Written by Emily Wroczynski
The Grand Isle private train car was what hooked me when I came to interview about a potential graduate internship at Shelburne Museum in conservation. The interior is a fascinating mix of different generations of restoration and renovation with different materials including wood, paint, metal, and textiles. My project has focused on the decorative cove panels throughout the car, where the paint has been dramatically lifting off of the surface.
I took 26 physical samples (about the surface area of a small finger nail) through the depth of the paint layers from representative areas on various panels and comparable molding. Examination of the cross sections under the microscope in the conservation lab at Shelburne Museum revealed that all the panels share the same decorative history, but the remaining layers do not go back as far as when the car was first built (c. 1899).
Further analysis, Scanning Electron Microscopy- Energy Dispersive X-ray Spectroscopy and Raman spectroscopy, was performed on some samples in partnership with the Winterthur Museum and Middlebury College to further understand why the paint was failing as well as identify specific materials that could help relatively date the historical paint campaigns.
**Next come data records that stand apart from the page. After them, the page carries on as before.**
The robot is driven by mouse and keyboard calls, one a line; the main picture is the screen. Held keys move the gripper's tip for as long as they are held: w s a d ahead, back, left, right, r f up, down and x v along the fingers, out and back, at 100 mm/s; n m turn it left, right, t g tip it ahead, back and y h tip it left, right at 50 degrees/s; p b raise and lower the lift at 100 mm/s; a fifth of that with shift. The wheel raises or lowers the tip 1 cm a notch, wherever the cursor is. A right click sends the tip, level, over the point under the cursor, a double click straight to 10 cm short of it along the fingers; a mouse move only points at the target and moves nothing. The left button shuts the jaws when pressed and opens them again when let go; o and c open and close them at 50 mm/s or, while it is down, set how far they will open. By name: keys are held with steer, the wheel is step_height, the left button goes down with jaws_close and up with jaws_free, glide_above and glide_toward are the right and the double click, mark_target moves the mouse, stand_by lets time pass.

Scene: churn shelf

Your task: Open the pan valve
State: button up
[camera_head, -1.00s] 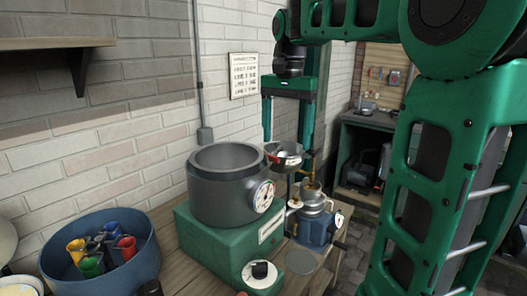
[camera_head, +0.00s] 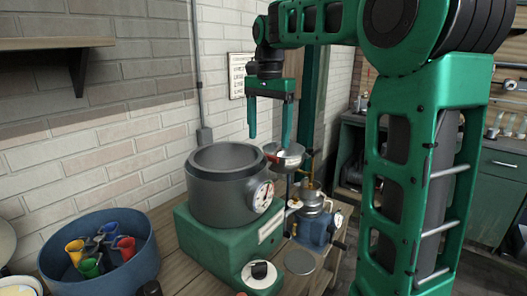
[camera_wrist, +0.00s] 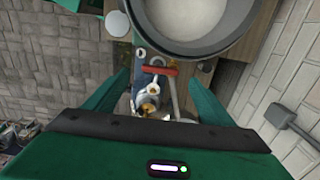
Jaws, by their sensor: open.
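A shiny metal pan (camera_head: 290,161) sits beside the large grey pot, above the blue machine (camera_head: 313,229). A red lever (camera_head: 271,158), apparently the pan valve's handle, shows at the pan's left side. It also shows as a red bar in the wrist view (camera_wrist: 158,71), lying crosswise between the fingertips. My gripper (camera_head: 270,140) is open and points down, its fingers above the pan and the pot's right rim. In the wrist view the fingers (camera_wrist: 155,78) stand apart on either side of the red bar. I cannot tell how far above it they are.
The grey pot (camera_head: 222,203) with a dial stands on a green base (camera_head: 215,245), close to the pan. A blue tub (camera_head: 135,255) with coloured cups is at left.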

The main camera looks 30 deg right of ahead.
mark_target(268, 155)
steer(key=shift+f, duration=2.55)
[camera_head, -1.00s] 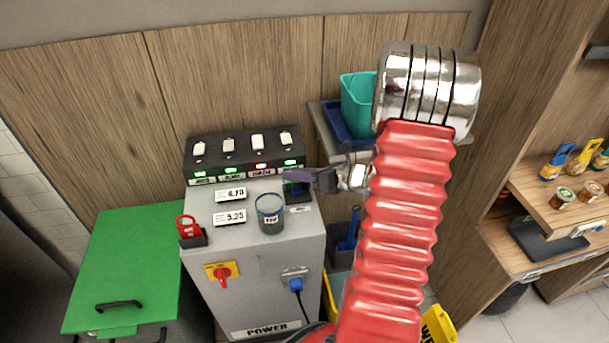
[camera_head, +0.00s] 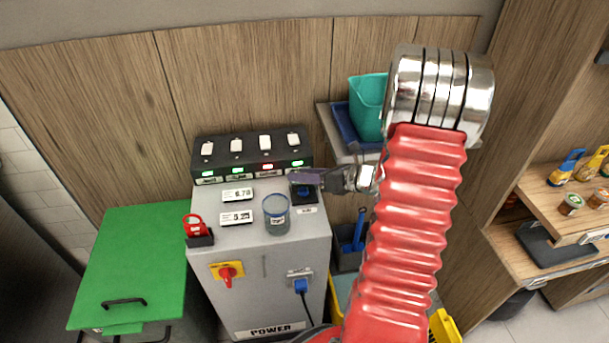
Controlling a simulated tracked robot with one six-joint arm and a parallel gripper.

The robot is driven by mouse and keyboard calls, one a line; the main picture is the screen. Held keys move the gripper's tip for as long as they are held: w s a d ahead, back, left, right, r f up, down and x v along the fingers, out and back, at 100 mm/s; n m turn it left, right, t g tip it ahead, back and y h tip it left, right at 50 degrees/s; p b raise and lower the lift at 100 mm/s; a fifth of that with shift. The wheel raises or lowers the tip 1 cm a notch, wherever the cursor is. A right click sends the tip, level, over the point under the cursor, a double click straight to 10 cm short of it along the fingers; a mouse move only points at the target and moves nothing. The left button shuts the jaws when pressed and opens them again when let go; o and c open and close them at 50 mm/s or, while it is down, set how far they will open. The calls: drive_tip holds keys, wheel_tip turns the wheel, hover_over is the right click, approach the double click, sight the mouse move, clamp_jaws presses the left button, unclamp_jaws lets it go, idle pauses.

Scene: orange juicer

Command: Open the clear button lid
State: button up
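The clear lid (camera_head: 276,214) is a see-through, bluish cylinder-shaped cover on top of the grey control cabinet (camera_head: 256,262). It looks closed over a labelled button, whose text is too small to read for certain. My gripper (camera_head: 293,179) is at the back right of the cabinet top, above and behind the clear lid and apart from it. It points left, in front of the black switch panel. Its fingers are seen edge-on, so I cannot tell whether they are open or shut. A small black box with a blue part (camera_head: 304,192) is partly hidden just below it.
A switch panel (camera_head: 250,158) with several white switches and small lights stands at the cabinet's back. Two displays (camera_head: 237,217) and a red tag in a holder (camera_head: 194,229) are left of the lid. A green bin (camera_head: 135,265) stands left; a shelf with a teal container (camera_head: 368,105) is right.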

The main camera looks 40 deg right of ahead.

False-color elemental mapping over the cross section samples demonstrates the changing trends in commercial paints in the 20th century. Despite the attachment to excellent working properties and hiding power of lead white, painters were well-aware of the hazardous health effects of lead in the early 20th century. By the 1930s, alternative white pigments such as lithopone and zinc white had almost entirely replaced lead white for interior house painting. The upper most layers in the private car samples also revealed a combination of different filler materials, which can be associated with paint formulations after 1945. The increased magnification used at Middlebury College provided evidence on the bottom of some of the samples of sand particles, likely residue from sandblasting preparation of panels before painting/repainting, which was common practice in the railroad industry in the early 20th century.
My conservation colleagues and I are stabilizing and preserving large representative areas of the historic paint under a protective coating, on top of which Museum painters will apply fresh paint to match a historic layer found on the panels.